Шхина не является полностью бедной и нуждающейся, у неё есть некоторое богатство, своя собственная позитивная сила. Проблема, поднятая здесь, связана с вопросом о соотношении пассивного и активного элементов Шхины, – проблема, которая впредь занимала каббалистов долгое время, что мы скоро увидим. Сефер ѓа-Баѓир никогда не определяет природу этого позитивного свойства Шхины. В некоторых фрагментах, которые могут происходить из иного источника-пласта каббалы, пассивное, восприимчивое качество столь решительно подчёркивается, что даже не возникает вопроса.
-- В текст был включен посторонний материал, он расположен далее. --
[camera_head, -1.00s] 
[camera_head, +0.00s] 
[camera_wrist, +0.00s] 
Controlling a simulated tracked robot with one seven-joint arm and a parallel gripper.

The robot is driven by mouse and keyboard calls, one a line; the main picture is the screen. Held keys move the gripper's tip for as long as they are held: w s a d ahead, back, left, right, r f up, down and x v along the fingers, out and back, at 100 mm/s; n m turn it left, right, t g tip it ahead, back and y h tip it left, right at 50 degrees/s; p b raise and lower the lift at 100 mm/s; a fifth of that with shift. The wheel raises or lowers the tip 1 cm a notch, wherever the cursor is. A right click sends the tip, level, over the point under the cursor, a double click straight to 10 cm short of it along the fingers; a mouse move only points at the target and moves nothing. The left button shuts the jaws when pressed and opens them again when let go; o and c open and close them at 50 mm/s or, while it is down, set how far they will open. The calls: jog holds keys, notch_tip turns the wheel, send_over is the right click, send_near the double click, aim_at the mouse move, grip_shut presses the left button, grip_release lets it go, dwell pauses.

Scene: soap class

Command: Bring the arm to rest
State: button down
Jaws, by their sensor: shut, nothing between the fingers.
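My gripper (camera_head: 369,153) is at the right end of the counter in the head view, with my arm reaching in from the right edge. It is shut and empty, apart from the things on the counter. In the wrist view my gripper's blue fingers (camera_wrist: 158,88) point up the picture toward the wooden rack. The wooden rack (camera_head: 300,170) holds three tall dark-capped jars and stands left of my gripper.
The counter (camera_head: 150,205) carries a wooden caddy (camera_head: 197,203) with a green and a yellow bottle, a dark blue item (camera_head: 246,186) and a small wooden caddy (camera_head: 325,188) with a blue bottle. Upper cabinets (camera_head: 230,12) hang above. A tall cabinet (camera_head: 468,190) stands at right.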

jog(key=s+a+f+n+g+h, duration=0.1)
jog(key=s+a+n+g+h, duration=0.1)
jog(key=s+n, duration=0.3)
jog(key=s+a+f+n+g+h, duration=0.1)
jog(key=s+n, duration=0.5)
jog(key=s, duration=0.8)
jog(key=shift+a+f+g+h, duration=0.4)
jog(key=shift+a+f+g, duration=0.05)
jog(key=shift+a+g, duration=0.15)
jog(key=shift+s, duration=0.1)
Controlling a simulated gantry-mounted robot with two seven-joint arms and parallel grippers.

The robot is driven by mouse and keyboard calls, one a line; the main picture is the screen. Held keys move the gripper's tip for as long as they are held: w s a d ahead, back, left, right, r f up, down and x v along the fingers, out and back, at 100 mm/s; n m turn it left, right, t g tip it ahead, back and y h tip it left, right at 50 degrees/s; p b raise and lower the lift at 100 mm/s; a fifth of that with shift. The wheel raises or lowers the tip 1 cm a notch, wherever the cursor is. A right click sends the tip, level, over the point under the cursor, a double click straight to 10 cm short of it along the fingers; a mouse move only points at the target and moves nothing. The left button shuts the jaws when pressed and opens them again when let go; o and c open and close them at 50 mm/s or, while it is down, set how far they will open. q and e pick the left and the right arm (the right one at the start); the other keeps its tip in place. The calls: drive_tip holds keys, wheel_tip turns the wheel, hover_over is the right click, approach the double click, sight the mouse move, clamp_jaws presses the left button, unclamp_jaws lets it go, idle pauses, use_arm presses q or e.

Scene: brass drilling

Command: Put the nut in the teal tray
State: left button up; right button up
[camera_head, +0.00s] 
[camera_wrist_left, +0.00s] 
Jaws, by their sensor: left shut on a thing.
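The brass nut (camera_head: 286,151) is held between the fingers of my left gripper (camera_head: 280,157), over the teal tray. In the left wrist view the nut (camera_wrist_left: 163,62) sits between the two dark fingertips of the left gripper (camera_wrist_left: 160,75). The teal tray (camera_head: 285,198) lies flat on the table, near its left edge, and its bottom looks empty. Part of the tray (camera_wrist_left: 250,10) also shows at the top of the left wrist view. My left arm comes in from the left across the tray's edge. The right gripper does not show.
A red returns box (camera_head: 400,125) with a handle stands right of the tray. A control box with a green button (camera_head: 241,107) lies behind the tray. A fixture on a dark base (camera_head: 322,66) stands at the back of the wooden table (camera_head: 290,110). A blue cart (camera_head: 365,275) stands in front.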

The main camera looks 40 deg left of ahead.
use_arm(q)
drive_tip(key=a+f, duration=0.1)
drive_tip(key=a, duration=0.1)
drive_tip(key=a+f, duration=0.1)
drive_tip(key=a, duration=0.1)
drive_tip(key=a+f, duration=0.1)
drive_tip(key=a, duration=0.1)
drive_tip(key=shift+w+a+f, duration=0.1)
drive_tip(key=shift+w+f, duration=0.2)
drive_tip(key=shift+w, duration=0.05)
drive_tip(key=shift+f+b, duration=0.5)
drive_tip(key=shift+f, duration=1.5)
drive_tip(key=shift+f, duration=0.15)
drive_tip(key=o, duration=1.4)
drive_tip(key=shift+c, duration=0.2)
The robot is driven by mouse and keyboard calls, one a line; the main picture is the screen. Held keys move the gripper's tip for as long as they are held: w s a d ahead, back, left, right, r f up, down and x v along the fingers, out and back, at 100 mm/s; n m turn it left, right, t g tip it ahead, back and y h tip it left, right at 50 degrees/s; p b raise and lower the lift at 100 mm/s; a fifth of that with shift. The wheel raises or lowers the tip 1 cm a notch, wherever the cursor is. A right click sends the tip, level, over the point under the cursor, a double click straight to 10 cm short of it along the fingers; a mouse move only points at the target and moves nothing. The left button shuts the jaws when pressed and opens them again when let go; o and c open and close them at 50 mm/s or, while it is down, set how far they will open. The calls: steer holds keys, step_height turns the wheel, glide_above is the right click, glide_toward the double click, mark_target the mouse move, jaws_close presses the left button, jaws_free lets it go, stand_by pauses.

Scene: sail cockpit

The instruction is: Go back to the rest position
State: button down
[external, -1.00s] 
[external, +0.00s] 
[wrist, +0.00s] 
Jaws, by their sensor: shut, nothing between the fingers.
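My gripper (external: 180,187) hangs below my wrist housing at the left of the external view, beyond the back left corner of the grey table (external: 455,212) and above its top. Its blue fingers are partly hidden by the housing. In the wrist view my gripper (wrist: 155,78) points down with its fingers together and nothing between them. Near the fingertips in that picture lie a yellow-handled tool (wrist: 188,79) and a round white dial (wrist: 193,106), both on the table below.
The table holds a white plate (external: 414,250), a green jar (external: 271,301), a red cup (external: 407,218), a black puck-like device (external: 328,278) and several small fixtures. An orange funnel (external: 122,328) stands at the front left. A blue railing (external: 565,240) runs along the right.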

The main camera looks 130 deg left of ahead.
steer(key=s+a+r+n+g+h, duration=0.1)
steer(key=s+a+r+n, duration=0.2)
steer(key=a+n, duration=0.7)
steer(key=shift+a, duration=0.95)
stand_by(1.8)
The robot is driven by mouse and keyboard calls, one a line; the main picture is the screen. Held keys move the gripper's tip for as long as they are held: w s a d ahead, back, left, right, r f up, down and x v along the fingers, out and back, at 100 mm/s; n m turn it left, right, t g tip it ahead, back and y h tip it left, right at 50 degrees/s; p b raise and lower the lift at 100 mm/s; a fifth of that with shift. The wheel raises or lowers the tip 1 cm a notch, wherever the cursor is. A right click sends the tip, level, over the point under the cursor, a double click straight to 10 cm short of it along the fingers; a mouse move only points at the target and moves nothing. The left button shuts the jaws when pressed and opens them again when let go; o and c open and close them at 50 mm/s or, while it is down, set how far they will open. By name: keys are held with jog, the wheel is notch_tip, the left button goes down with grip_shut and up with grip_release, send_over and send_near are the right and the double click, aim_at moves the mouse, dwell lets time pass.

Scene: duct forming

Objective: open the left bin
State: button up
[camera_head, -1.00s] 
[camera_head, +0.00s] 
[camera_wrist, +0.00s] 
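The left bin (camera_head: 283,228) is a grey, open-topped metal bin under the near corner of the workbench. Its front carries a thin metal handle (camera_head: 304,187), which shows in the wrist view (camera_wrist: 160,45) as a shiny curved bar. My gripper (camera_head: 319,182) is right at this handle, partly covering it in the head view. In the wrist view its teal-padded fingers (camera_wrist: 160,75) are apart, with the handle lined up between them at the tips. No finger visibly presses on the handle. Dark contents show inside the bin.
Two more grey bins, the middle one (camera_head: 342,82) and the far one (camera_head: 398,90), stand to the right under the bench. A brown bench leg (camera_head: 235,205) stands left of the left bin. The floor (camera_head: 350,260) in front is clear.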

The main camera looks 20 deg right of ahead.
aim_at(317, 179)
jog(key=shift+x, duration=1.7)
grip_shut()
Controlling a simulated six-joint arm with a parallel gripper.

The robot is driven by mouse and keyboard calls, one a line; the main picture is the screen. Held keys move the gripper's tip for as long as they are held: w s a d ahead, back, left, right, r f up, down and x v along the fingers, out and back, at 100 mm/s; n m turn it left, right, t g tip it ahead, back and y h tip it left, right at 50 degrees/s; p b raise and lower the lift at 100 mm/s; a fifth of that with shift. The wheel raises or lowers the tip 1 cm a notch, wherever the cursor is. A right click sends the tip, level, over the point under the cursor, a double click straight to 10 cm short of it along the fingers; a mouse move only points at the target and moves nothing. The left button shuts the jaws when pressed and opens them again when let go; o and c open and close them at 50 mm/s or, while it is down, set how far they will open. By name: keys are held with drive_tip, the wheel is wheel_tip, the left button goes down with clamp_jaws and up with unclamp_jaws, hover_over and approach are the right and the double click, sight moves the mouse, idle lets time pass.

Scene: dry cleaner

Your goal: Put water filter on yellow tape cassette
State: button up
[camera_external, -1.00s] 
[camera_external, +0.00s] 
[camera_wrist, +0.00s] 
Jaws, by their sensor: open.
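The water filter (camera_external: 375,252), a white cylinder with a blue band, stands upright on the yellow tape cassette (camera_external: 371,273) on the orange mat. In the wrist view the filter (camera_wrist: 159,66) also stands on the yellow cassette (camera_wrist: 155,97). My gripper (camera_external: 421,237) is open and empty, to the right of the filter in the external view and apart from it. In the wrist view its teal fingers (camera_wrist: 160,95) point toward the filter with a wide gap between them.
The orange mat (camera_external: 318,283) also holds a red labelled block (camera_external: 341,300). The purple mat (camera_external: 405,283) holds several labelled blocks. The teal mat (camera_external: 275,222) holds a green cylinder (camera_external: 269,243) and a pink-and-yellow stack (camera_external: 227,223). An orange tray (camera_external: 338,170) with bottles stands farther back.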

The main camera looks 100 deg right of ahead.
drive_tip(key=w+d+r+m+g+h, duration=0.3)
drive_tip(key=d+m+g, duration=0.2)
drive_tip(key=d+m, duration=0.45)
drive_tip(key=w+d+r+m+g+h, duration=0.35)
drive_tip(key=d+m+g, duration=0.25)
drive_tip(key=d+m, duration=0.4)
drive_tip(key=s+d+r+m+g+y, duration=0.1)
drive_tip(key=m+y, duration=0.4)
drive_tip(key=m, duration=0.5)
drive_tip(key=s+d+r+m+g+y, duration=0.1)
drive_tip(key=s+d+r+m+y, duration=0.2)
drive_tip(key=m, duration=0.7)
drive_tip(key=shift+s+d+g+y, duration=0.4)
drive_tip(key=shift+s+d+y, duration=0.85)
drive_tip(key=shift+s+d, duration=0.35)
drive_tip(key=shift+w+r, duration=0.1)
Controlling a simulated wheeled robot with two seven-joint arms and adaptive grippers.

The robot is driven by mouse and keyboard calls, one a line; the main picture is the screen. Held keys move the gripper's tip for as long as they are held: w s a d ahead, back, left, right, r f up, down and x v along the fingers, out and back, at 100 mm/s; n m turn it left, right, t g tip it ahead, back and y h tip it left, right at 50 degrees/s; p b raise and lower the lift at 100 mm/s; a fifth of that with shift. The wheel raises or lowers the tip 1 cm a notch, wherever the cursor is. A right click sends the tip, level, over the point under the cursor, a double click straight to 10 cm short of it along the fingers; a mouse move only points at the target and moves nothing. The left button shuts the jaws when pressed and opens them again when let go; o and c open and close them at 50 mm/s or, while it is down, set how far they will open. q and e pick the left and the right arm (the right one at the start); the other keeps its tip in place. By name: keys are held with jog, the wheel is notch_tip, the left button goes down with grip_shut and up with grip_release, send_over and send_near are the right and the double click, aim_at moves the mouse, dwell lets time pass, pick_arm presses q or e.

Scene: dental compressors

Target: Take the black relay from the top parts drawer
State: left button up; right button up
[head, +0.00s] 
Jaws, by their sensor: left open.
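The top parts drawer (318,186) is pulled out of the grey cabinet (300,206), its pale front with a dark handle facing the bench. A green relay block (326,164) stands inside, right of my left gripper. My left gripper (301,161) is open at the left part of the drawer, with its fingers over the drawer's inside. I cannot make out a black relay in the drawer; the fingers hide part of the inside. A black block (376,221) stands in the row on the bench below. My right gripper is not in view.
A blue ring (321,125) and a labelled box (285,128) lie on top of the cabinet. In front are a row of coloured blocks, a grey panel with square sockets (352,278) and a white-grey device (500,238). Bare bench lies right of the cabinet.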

Существенно для нашего обсуждения то, что царская дочь, в тех фрагментах Баѓира, которые, похоже, являются наиболее древними, занимает позицию, аналогичную той, что занимает «душа» в гностической мысли. То, что говорится гностиками о псюхе, утверждается в Баѓире о Шхине. В одном очень странном пассаже (S:36; M:53) мы можем даже найти некоторые следы этой гностической связи, которая не очень вписывается в позднюю каббалистическую доктрину:

Почему оно называется заѓав [золото]? Потому что оно включает три принципа: мужской, который есть [буква] зайн; душа, которая есть [буква] ѓе… а [буква] бет является их существованием, как сказано, «В начале сотворил Бог…» [Быт. 1:1]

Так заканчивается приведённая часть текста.